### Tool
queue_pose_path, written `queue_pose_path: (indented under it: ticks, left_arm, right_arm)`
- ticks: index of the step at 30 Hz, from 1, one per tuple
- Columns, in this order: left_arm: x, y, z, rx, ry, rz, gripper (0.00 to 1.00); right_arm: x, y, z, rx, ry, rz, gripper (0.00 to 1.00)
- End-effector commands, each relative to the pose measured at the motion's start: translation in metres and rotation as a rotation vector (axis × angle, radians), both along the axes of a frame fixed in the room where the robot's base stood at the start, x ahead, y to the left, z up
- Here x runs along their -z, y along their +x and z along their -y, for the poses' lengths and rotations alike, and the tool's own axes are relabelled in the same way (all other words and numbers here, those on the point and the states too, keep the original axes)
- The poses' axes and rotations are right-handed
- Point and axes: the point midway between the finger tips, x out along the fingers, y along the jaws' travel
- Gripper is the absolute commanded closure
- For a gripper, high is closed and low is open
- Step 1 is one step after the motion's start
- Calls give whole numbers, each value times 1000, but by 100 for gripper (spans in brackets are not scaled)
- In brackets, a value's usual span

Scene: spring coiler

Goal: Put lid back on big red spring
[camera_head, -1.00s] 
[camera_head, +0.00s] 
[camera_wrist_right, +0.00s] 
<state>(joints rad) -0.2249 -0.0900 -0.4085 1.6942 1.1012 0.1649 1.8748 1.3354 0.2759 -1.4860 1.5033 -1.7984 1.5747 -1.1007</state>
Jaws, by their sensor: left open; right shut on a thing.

*To be done*
Exactly repeat the lines running from the top of the listing to the line bearing "- The poses'", both of those lines included, and only them.

*Answer to the exercise*
### Tool
queue_pose_path, written `queue_pose_path: (indented under it: ticks, left_arm, right_arm)`
- ticks: index of the step at 30 Hz, from 1, one per tuple
- Columns, in this order: left_arm: x, y, z, rx, ry, rz, gripper (0.00 to 1.00); right_arm: x, y, z, rx, ry, rz, gripper (0.00 to 1.00)
- End-effector commands, each relative to the pose measured at the motion's start: translation in metres and rotation as a rotation vector (axis × angle, radians), both along the axes of a frame fixed in the room where the robot's base stood at the start, x ahead, y to the left, z up
- Here x runs along their -z, y along their +x and z along their -y, for the poses' lengths and rotations alike, and the tool's own axes are relabelled in the same way (all other words and numbers here, those on the point and the states too, keep the original axes)
- The poses' axes and rotations are right-handed

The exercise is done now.